Suite à la publication du rapport de la mission Olivennes (PDG de la FNAC, gros vendeur de musique et vidéo), la signature de l’accord entre les fournisseurs d’accès à Internet et les professionnels de la musique fait l’actualité. Cet accord prévoit, après plusieurs avertissements, la coupure des connexions Internet des internautes piratant des contenus. Le procédé est déjà de nature à faire lever quelques sourcils : pourquoi, tant qu’on y est, ne pas faire carrément couper l’abonnement électrique (tout autant nécessaire pour le piratage des oeuvres) des personnes concernées ? Ou interdire à celles-ci l’utilisation d’un ordinateur ? Pourtant, la lecture du rapport complet montre que le fort médiatique accord cité plus haut n’est que la partie émergée de l’iceberg.
La première partie fourmille d’arguments spécieux destinés à justifier la suite : par exemple la section 1.1.3 Le piratage a des effets économiques négatifs, n’a rien à voir avec son intitulé puisqu’elle se contente de constater la baisse des ventes sur support physique, comme si le lien de causalité avec le piratage était démontré.
Au final, l’argumentaire important relativement peu sauf pour comprendre ce qui se cache derrière les mesures proposées, il est surtout utile de lire les recommandations (page 25) afin de savoir à quelle sauce nous risquons d’être mangés.
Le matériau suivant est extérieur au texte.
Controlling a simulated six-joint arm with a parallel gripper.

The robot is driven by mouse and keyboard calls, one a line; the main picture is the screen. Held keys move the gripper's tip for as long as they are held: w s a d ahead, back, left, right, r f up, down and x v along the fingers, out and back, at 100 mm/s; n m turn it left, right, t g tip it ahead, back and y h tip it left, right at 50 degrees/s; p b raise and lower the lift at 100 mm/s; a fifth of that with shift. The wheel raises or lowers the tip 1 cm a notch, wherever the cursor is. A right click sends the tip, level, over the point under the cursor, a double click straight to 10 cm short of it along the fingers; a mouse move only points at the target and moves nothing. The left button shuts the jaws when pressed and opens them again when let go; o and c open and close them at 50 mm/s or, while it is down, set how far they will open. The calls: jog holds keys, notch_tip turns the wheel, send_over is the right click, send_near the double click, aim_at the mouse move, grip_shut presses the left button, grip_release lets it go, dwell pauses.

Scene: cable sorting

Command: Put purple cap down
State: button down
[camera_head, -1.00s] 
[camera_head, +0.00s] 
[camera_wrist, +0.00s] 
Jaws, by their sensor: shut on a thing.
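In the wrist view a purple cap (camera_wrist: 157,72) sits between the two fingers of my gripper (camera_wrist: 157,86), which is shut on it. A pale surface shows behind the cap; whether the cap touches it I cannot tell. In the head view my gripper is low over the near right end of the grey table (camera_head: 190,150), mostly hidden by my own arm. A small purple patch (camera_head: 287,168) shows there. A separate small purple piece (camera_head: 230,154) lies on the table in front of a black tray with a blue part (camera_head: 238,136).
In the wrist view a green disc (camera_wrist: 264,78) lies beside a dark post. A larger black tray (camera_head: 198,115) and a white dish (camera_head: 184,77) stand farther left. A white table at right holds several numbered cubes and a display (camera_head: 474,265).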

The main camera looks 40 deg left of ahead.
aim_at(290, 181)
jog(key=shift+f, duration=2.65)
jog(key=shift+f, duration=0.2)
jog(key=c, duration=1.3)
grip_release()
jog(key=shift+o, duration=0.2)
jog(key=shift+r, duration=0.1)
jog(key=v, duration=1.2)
Vue l’efficacité législative et fiscale passée des parasites professionnels de la musique, on peut être inquiet. Beaucoup des mesures suggérées reviennent à avouer — évidemment sans le dire — que la loi DADVSI est inapplicable. Point par point, voici les recommandations et mes commentaires personnels :
1. Ramener la fenêtre VOD de 7 mois et demi après la sortie en salle à 4 mois. A cette occasion, les professionnels du cinéma analyseront l’impact d’une telle mesure sur chacun des acteurs économiques de la production et de la distribution et réexamineront si nécessaire les mécanismes de financement du cinéma.
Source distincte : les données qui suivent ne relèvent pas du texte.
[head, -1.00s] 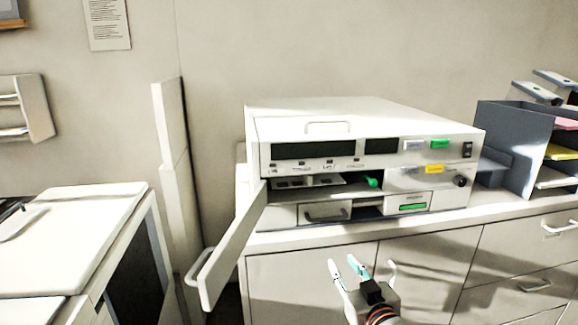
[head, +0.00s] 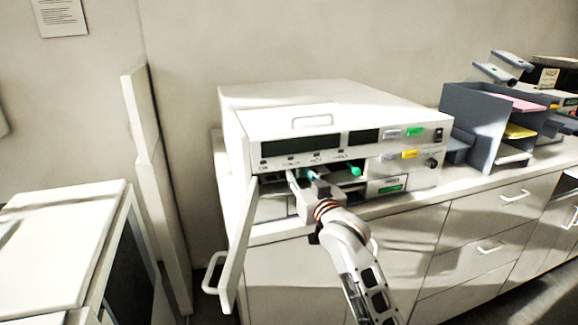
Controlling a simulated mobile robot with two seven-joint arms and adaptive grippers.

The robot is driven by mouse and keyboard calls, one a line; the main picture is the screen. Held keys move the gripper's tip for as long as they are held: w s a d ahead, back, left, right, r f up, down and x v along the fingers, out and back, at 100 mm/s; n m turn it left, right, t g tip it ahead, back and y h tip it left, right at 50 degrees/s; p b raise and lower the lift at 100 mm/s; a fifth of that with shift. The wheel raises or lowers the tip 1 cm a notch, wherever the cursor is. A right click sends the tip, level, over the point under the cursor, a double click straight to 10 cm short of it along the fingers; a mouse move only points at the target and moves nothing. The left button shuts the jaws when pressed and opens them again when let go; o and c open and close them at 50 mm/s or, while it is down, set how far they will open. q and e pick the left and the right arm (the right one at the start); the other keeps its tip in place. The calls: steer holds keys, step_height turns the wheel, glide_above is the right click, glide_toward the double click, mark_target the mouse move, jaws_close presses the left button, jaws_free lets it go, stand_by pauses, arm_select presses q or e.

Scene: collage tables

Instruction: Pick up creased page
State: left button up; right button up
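My right gripper (head: 301,174) reaches into the open front bay of the white copier-like machine (head: 315,95). Its two fingers look spread apart, with nothing clearly between them. The gripper and wrist cover much of the bay, and I cannot make out a creased page there. My left gripper is not in view.
The machine's front door (head: 236,250) hangs open on the left. The machine stands on a counter with drawers (head: 480,220). A grey tray rack (head: 475,110) with pink and yellow paper stands to the right. Another white unit (head: 60,235) is at left.

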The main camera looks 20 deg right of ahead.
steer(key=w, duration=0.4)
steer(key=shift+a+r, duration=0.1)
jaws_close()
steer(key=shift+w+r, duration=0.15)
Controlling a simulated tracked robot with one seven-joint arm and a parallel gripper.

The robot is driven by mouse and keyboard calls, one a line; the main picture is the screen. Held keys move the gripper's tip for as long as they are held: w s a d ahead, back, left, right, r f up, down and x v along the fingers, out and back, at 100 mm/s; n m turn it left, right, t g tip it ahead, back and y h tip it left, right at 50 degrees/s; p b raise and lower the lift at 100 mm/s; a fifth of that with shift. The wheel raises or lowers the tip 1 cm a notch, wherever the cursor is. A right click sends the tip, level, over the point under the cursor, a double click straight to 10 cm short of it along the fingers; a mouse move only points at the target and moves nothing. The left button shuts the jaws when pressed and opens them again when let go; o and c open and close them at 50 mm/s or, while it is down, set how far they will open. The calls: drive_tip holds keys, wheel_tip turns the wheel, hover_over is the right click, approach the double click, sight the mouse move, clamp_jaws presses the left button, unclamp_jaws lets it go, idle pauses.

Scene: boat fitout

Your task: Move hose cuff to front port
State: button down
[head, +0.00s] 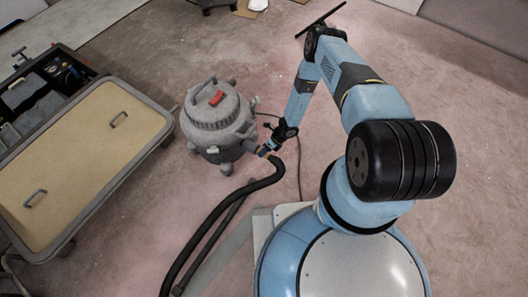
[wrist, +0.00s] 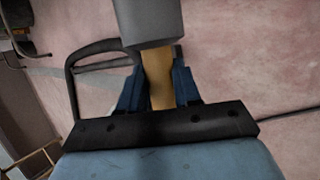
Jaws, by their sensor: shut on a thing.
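A grey shop vacuum (head: 212,118) with a red switch on its lid stands on the floor left of my arm. My gripper (head: 268,148) is low at the vacuum's right side. In the wrist view my gripper (wrist: 158,92) has its blue fingers shut on the tan hose cuff (wrist: 157,72). A grey cylindrical part (wrist: 150,22) adjoins the cuff's far end; I cannot tell whether the cuff is seated in it. The black hose (head: 222,207) runs from beside the gripper to the lower left. The front port cannot be made out clearly in the head view.
A cart with a tan top (head: 75,150) and an open tool tray (head: 38,88) stand at the left. A thin dark cord (head: 298,165) lies on the floor near my arm. Bare floor (head: 440,90) is clear at the right.

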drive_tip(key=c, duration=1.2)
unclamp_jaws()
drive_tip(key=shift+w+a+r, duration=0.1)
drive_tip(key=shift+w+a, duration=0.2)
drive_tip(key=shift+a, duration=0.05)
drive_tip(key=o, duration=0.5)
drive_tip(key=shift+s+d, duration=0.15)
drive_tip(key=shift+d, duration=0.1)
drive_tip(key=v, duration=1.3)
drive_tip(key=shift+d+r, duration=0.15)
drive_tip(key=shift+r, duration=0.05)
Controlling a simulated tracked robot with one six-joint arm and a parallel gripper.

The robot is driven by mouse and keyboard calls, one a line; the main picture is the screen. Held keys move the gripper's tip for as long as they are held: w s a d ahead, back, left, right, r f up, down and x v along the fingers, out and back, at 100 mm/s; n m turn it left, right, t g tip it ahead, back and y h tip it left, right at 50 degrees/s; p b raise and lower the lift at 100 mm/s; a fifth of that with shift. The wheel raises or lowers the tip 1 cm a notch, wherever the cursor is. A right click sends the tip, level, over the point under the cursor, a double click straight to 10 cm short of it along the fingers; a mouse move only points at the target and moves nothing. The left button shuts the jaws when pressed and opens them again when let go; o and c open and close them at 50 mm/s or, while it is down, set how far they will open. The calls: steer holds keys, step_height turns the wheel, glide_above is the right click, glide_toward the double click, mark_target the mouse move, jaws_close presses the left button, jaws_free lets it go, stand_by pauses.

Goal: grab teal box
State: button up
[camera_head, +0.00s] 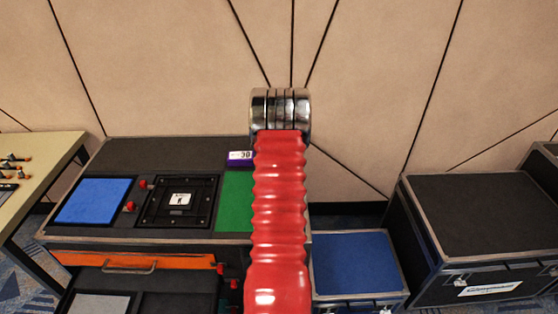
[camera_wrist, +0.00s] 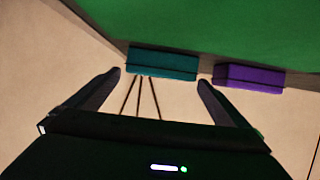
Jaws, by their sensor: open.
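The teal box (camera_wrist: 163,63) is a small block at the edge of the green pad (camera_wrist: 235,25) in the wrist view. My gripper (camera_wrist: 160,78) is open, with one finger on either side below the teal box. The box lies roughly in line with the gap, and I cannot tell how far beyond the fingertips it is. Nothing is held. In the head view my red arm hides the teal box and the gripper, while the green pad (camera_head: 236,203) shows beside the arm.
A purple box (camera_wrist: 248,77) sits just right of the teal box, near the right finger. It also shows in the head view (camera_head: 241,159). The black case (camera_head: 150,151) also bears a blue pad (camera_head: 93,200) and a square black device (camera_head: 179,202). A wall stands behind.

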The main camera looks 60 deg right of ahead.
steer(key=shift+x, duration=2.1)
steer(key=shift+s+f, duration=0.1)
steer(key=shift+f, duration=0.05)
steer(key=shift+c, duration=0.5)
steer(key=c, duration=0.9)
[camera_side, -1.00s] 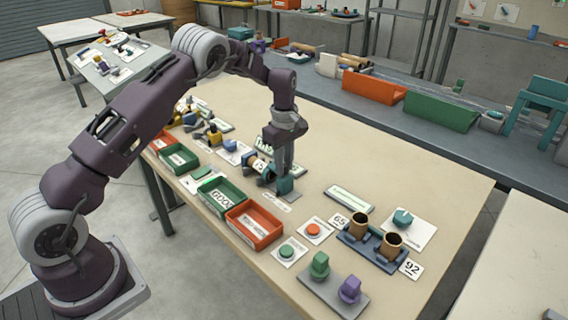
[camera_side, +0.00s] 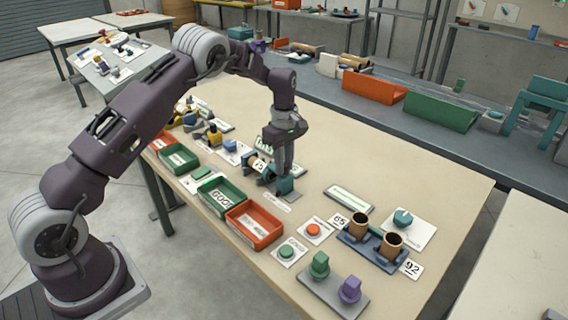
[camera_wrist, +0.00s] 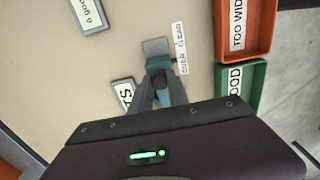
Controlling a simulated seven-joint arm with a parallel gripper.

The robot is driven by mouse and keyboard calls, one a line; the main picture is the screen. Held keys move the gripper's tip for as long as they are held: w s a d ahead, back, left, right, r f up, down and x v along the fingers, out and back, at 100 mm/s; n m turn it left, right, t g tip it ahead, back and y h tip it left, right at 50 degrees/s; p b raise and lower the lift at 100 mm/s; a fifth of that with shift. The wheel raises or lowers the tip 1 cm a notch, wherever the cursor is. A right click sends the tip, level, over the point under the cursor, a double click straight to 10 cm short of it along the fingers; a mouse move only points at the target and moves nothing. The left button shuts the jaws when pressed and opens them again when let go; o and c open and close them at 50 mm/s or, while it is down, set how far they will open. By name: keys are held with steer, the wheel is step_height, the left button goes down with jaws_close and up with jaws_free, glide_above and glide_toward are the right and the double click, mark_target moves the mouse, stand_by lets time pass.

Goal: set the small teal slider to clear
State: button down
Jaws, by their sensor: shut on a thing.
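The small teal slider (camera_wrist: 159,64) is in the middle of the wrist view, on a grey base plate (camera_wrist: 155,46). A white label strip reading OVER CLEAR (camera_wrist: 181,48) lies beside it. My gripper (camera_wrist: 160,86) is shut on the slider and partly hides it. In the side view my gripper (camera_side: 284,168) points down at the table, with a teal block (camera_side: 286,187) at its fingertips. The slider's exact position along its track is hidden by the fingers.
A red tray labelled TOO WIDE (camera_wrist: 268,48) and a green tray labelled GOOD (camera_wrist: 258,88) stand at the near edge. A cup holder (camera_side: 368,253) and two push buttons, red (camera_side: 313,229) and green (camera_side: 287,252), are to the right. The table middle beyond is clear.

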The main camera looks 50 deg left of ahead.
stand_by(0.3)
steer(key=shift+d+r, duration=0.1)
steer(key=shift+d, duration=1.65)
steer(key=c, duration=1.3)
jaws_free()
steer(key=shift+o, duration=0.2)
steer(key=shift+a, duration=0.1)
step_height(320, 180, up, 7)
Olivennes prêche directement pour sa paroisse, celle des distributeurs, qui ont bien compris que la position actuelle était intenable et qu’ils ont tout intérêt à vendre en ligne dès que possible après la sortie d’un film afin de limiter les incitations au piratage. Les DVD sont vendus à 6 mois, le but est de commencer l’exploitation en VOD (vidéo à la demande) avant l’apparition sur Internet des copies pirates issues de DVD. Premier aveu que la DADVSI est inapplicable.
2. Aussi longtemps que les mesures techniques de protection (DRM) font obstacle à l’interopérabilité, abandonner ces mesures sur tous les catalogues de musique.
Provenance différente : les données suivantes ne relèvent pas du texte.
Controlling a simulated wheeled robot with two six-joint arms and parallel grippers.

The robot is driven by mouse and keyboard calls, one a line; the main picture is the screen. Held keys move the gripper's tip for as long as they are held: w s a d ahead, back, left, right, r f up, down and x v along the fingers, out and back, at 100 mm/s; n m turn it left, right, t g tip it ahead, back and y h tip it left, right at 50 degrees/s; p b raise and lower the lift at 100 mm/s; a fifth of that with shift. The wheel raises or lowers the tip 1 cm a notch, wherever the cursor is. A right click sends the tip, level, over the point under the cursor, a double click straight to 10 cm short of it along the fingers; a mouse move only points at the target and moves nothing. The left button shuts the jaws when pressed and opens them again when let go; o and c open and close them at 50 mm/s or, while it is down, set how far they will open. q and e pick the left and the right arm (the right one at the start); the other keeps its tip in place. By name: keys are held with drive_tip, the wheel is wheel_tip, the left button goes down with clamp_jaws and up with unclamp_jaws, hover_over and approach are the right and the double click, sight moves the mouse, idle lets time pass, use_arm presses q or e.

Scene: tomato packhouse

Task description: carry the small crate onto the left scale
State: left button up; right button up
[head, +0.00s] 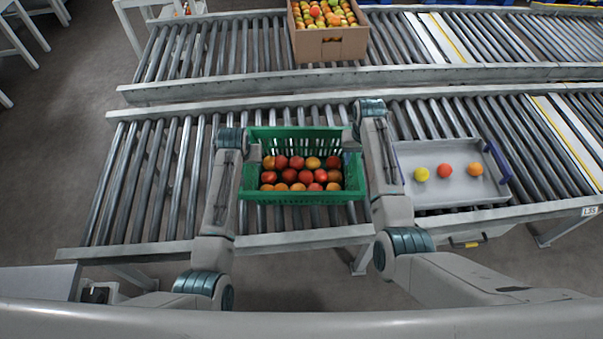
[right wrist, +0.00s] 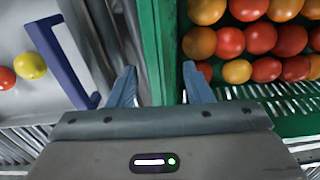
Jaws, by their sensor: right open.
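The green crate (head: 300,197), full of red and orange tomatoes, stands on the near roller conveyor between my two arms. In the right wrist view its green wall (right wrist: 158,45) lies between the fingers of my right gripper. The right gripper (head: 350,140) is open, one finger on each side of that wall; I cannot tell if they touch it. My left gripper (head: 255,152) is at the crate's left end, largely hidden by its own arm, so its jaws cannot be read. I cannot make out a left scale in either view.
A grey tray (head: 440,190) with blue handles and three loose tomatoes lies just right of the crate. The near conveyor (head: 150,180) is bare to the left. A cardboard box (head: 331,47) of tomatoes sits on the far conveyor. A pale surface (head: 40,282) shows at lower left.

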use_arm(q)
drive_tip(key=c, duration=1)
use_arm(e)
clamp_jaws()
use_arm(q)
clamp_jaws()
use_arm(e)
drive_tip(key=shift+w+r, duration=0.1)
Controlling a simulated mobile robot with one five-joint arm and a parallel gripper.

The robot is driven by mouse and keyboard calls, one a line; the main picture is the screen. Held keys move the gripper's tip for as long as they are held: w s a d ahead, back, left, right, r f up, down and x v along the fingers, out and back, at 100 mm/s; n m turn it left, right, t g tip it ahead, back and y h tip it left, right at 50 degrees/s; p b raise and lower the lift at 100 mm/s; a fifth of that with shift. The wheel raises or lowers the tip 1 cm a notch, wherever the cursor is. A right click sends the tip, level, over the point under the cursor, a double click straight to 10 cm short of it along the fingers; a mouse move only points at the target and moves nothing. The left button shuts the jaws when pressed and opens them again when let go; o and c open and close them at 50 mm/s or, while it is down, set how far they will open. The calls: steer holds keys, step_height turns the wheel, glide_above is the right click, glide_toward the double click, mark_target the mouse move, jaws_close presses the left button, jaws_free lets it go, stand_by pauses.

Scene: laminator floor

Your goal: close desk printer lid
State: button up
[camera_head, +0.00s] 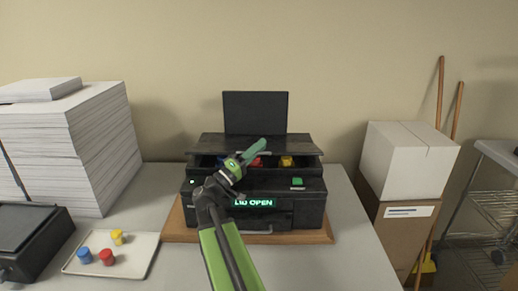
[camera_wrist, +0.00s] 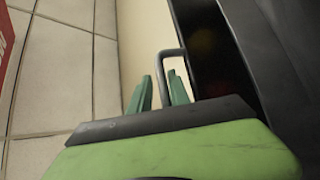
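The black desk printer (camera_head: 310,214) stands on a wooden board, and its front display reads LID OPEN. Its dark lid (camera_head: 218,143) is raised at the top, with coloured cartridges showing in the gap below. My gripper (camera_head: 258,148) is at the lid's front edge, covering part of it. In the wrist view my gripper (camera_wrist: 162,91) has its two green fingers apart. A grey bar handle (camera_wrist: 162,68) shows between the fingers, beside the dark lid; I cannot tell whether they touch it.
A pale tray (camera_head: 138,262) with blue, red and yellow caps lies left of the printer. Paper stacks (camera_head: 75,150) and a black device (camera_head: 30,240) stand farther left. Boxes (camera_head: 405,165) stand at right. The table right of the printer is clear.

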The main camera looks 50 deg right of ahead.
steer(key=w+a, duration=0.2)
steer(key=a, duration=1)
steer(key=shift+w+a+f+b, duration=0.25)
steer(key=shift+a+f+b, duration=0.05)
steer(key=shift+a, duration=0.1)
Ne boudons pas notre plaisir : depuis le temps que les gens qui financent tout cela (= nous, les clients) réclament de ne pas être ennuyés pour utiliser les contenus légalement achetés et les transférer d’un équipement à un autre, cette recommandation est bienvenue. Olivennes n’est pas idiot : les distributeurs sont aujourd’hui tout à fait conscients que le DRM est un obstacle considérable à la vente ; leur intérêt commercial là encore est donc d’encourager leur abandon. C’est aussi le second aveu que la loi DADVSI (qui visait en grande partie à pénaliser le contournement des DRM) est inapplicable.
3. Subordonner les aides à la production du Centre national de la cinématographie à l’engagement que le film soit rendu disponible en VOD.
Idem point 2 : mesure dans l’intérêt direct des distributeurs.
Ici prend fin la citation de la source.